**To be done**: Gather every line below where "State" appears.
------ Supplied records
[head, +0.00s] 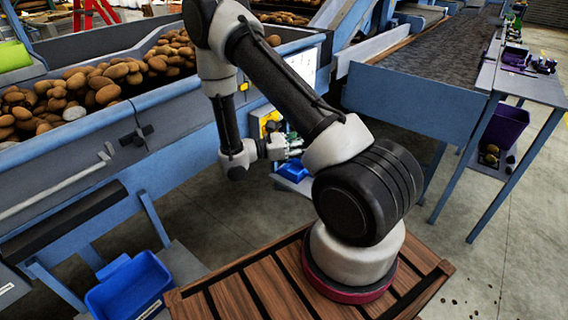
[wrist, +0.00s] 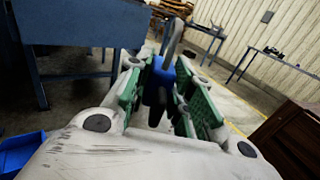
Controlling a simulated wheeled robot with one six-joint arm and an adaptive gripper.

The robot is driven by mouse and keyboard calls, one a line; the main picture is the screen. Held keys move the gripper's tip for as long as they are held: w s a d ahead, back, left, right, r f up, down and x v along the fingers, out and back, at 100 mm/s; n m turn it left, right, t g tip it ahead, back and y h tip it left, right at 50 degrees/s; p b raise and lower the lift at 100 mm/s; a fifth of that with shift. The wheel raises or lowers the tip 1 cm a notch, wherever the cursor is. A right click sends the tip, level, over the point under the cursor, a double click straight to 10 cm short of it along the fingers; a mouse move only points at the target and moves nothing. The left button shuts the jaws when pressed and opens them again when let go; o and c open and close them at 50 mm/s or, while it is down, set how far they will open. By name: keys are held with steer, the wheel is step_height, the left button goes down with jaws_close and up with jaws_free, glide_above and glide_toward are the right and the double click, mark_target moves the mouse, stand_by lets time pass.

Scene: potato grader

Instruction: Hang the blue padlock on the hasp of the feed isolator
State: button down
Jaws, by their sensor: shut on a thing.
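In the wrist view the blue padlock (wrist: 157,84) sits between the green pads of my gripper (wrist: 160,68). My gripper is shut on its body. Its grey metal shackle (wrist: 172,38) points up and away, past the fingertips. In the head view my gripper (head: 291,147) is small, beside the blue hopper frame, in front of a yellow panel (head: 269,121) that may be the feed isolator. My arm partly covers that area. I cannot make out the hasp in either view, and the padlock is too small to tell in the head view.
A hopper of potatoes (head: 100,82) fills the left. A small blue bin (head: 293,171) is just below my gripper, and another blue bin (head: 128,288) is at the front left. A conveyor (head: 430,75) and a side table (head: 530,88) stand to the right. Open floor lies between.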

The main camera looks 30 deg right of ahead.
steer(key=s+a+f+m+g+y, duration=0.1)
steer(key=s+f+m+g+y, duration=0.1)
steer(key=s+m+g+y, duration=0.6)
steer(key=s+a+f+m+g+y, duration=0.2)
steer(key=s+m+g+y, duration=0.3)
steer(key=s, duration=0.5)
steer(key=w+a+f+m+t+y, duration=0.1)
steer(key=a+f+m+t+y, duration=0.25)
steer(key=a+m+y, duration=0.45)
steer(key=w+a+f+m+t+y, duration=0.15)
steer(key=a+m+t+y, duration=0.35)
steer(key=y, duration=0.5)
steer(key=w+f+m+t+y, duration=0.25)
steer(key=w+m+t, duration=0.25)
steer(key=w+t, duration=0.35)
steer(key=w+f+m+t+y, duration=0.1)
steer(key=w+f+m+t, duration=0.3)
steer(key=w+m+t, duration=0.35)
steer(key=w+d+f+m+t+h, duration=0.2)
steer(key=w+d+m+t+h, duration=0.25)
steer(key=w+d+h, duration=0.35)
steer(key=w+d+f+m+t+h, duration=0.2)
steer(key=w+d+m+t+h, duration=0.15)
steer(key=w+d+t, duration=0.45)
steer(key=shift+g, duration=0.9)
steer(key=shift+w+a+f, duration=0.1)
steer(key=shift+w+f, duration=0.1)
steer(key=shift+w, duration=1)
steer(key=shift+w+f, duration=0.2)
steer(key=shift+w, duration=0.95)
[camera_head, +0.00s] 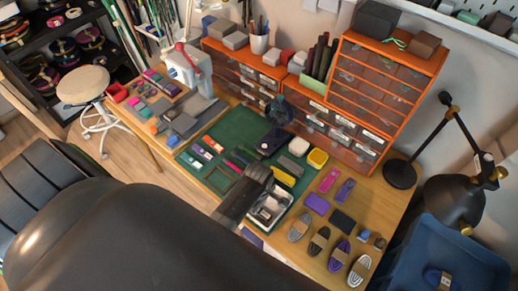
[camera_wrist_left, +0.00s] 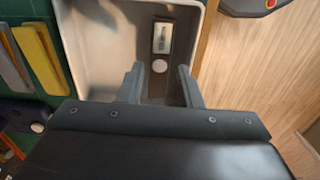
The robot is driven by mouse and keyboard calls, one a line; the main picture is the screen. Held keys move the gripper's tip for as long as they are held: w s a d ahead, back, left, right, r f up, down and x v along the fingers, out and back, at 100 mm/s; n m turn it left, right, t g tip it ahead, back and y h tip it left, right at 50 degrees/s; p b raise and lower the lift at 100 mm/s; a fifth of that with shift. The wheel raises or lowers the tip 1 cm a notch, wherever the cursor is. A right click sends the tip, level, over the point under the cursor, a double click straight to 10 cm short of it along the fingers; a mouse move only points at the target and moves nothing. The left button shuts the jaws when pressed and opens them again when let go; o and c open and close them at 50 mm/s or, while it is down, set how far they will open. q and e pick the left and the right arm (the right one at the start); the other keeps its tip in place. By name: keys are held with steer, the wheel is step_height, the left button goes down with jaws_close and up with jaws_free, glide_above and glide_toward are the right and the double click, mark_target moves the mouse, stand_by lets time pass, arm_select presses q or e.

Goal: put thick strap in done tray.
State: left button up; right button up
------------
**Result below**:
State: button down
State: left button up; right button up

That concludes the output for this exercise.